This song tells the story of a man who shoots a sheriff who is harassing him, but is wrongly accused of killing the deputy. Marley said that some of the song is true, but would not say what parts.
This was the last single Marley released with Peter Tosh and Bunny Wailer, who left to go solo.
Eric Clapton recorded this in 1974. His version was a #1 hit in the US, the only #1 of his career. Clapton's recording gave Marley a big boost, as it exposed him to a rock audience.
On the 2001 documentary The Life Of Bob Marley, Esther Anderson, who was Marley's girlfriend, claims she helped write this and that it is about birth control.
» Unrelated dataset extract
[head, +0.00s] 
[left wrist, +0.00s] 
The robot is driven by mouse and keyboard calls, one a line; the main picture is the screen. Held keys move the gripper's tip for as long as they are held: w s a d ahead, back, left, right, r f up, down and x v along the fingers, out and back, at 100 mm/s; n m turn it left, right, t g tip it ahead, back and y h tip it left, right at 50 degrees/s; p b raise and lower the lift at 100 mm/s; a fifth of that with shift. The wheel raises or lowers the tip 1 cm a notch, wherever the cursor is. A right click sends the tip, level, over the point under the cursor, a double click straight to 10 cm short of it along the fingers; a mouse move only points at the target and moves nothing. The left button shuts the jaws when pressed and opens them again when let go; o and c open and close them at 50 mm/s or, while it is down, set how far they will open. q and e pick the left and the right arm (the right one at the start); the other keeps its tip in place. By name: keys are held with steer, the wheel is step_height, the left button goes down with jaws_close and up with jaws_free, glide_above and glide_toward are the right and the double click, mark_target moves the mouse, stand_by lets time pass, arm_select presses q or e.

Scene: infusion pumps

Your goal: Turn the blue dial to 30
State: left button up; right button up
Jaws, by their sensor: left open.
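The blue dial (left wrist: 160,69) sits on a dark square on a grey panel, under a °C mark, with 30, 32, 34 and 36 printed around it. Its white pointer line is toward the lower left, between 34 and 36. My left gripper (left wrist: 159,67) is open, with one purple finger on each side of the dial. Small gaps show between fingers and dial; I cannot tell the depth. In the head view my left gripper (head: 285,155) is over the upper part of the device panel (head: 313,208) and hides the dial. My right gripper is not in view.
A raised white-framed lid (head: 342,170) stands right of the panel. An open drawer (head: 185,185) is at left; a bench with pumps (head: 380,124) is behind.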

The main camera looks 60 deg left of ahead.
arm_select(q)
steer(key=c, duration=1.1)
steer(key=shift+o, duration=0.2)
The sheriff's name in the song is John Brown. In 1963, Bob Dylan wrote a song called "John Brown" about a boy who goes to war and comes back badly wounded.
Bruce Springsteen used the name "John Brown" as the name of a judge in his 1981 song "Johnny 99."
Marley later wrote a song called "Mr. Brown," which was probably about the same character.
Brad Nash - Rochester Hills, MI
The Wailers bassist Aston "Family Man" Barrett nearly ruined the recording of "I Shot The Sheriff" because of one of his spliffs. Engineer Phil Brown recalled to Uncut magazine.
"They were heavy guys but it was lots of fun. While we were mixing they were in the control room, smoking and dancing. I physically melted the 'I Shot The Sheriff' tape with the glowing debris from a joint while trying to do an edit. The spliff fell apart, and reached the tape before my hand! We called them 'baseball bats,' it was neat grass. Thankfully, there were three masters of that track, so I was able to steal the drum fill from the third take and splice it together. It saved my bacon. That was all down to Family Man. I blame him."